The research is published in Advanced Materials.

This would simplify the manufacture of high-capacity batteries while greatly improving them. Sanding these powdered solids into a lithium metal anode dramatically reduces dendrite formation that can short circuit a battery, as well as the accelerated consumption of the materials.

James Tour, Professor, Materials Science and Nanoengineering, Rice University

Weiyin Chen, the lead author and a Rice graduate student, worked hard in the lab with his colleagues to test various powder possibilities on their electrodes. To develop the fine film that reacts with the lithium metal and creates a solid passivation layer, they first dusted on powder to give the surface texture.

Chen and co-author Rodrigo Salvatierra, a former postdoctoral researcher who is currently an academic visitor in the Tour lab, developed test batteries and discovered the treated anodes retained ultralow polarization, another negative trait for lithium-ion batteries, for more than 4,000 hours, or about eight times longer than bare lithium anodes.
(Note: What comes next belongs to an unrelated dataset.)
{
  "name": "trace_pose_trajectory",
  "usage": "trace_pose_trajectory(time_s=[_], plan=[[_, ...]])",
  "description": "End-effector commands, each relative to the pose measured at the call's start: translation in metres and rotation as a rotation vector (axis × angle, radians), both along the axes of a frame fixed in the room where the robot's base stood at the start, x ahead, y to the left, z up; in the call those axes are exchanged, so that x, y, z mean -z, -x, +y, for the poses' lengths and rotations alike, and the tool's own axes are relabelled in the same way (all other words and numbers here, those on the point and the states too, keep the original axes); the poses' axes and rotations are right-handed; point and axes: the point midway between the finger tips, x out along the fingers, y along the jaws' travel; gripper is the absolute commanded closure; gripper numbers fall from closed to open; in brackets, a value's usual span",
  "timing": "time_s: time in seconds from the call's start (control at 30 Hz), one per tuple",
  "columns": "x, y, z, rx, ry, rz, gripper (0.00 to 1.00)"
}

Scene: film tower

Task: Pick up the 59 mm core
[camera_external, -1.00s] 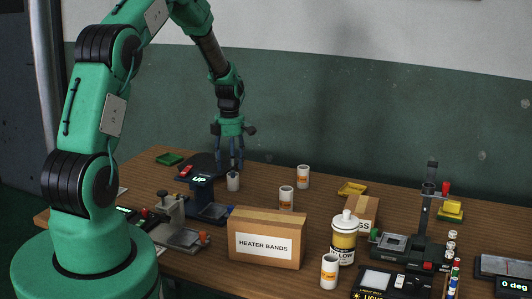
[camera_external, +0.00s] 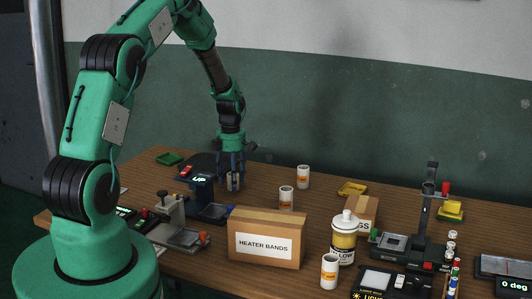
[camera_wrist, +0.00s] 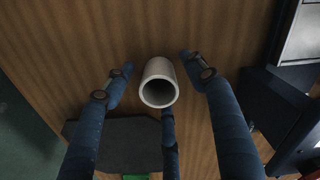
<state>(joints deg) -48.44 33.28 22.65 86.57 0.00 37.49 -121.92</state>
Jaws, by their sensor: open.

According to Tour, the powders successfully adjust the electrodes’ surface energies, resulting in a more consistent behavior throughout the material.

Tour added, “This provides a metal composite surface that prevents the loss of lithium metal from the anode, a common problem in lithium metal batteries. Lithium metal batteries far exceed the capacity of traditional lithium-ion batteries, but the lithium metal is often difficult to repeatedly recharge.

Study lead author Chen stated, “The powder at the lithium metal surface produces an artificial passivation layer that improves the stability throughout the charge-discharge cycles. Using this brush-on method, the metal surface is stabilized so that it can be safely recharged.

The researchers also pulverized powder into a sodium electrode and found the approach significantly stabilized its voltage overpotential, demonstrating the method could have broader utility.

The findings are consistent with the previous finding of Tour and mechanical engineer C. Fred Higgs III of Rice that sanding particular particles into surfaces can make them superhydrophobic or extremely resistant to water.

Rice alumni John Li and Duy Luong, graduate students Jacob Beckham, Nghi La, and Jianan Xu, as well as academic visitor Victor Li, are co-authors of the study. Tour is a professor of computer science, materials science, and nanoengineering at Rice and holds the T.T. and W.F. Chao Chair in Chemistry.

The study was funded by the Air Force Office of Scientific Research (FA9550-19-1-0296).

Journal Reference:

Chen, W., et al. (2022) Brushed Metals for Rechargeable Metal Batteries. Advanced Materials. doi:10.1002/adma.202202668.